REQUIRED WORK: In the listing below, find the line that contains "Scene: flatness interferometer" and the line that contains "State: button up". Quote both and every line between them, exactly, and nothing more.

>> Start

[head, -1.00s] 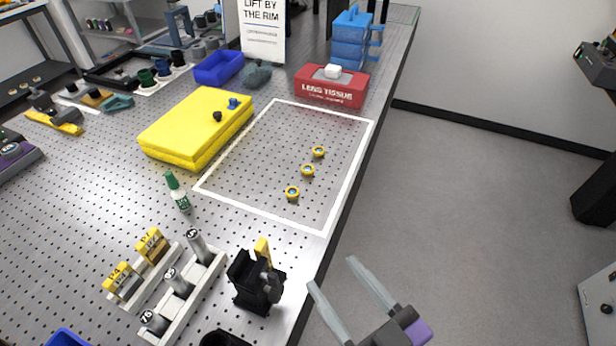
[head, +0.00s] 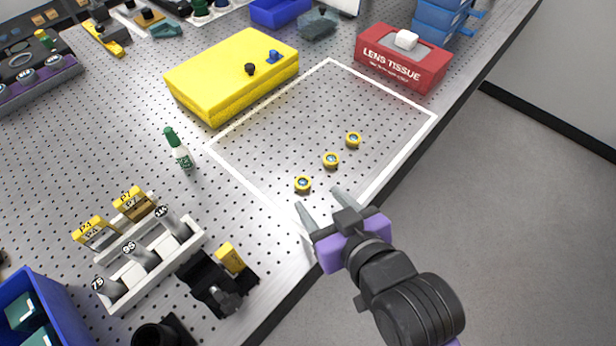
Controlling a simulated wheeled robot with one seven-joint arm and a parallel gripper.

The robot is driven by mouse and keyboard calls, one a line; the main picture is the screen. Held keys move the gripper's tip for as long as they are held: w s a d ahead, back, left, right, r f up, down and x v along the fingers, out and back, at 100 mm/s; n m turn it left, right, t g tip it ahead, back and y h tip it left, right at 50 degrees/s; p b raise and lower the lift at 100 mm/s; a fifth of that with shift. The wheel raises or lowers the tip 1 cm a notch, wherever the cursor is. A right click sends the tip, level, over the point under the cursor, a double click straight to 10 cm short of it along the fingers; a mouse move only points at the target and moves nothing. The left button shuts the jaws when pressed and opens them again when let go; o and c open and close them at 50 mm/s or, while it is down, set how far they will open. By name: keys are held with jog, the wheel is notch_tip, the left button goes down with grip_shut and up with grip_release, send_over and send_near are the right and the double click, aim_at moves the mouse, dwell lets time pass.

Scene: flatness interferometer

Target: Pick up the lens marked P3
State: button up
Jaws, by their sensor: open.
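Three small yellow-rimmed round lenses lie in a slanted row inside the white outlined area: a near one (head: 303,184), a middle one (head: 331,160) and a far one (head: 353,140). I cannot read any mark on them. Yellow tagged pieces (head: 134,203) (head: 92,232) stand in a white rack; one tag seems to read P4, and I cannot read P3 on either. Another yellow piece (head: 230,257) sits at a black mount, its mark unreadable. My gripper (head: 318,198) is open and empty, its fingertips just in front of the near lens in the picture. I cannot tell its height.
A yellow foam block (head: 225,80) with two small knobs lies behind left. A red lens tissue box (head: 400,62) stands behind right. A green-capped bottle (head: 180,155) is at left. A white rack (head: 150,265) of posts and the black mount (head: 208,285) are in front.

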>> End

REPLY:
Scene: flatness interferometer

Target: Pick up the lens marked P3
State: button up

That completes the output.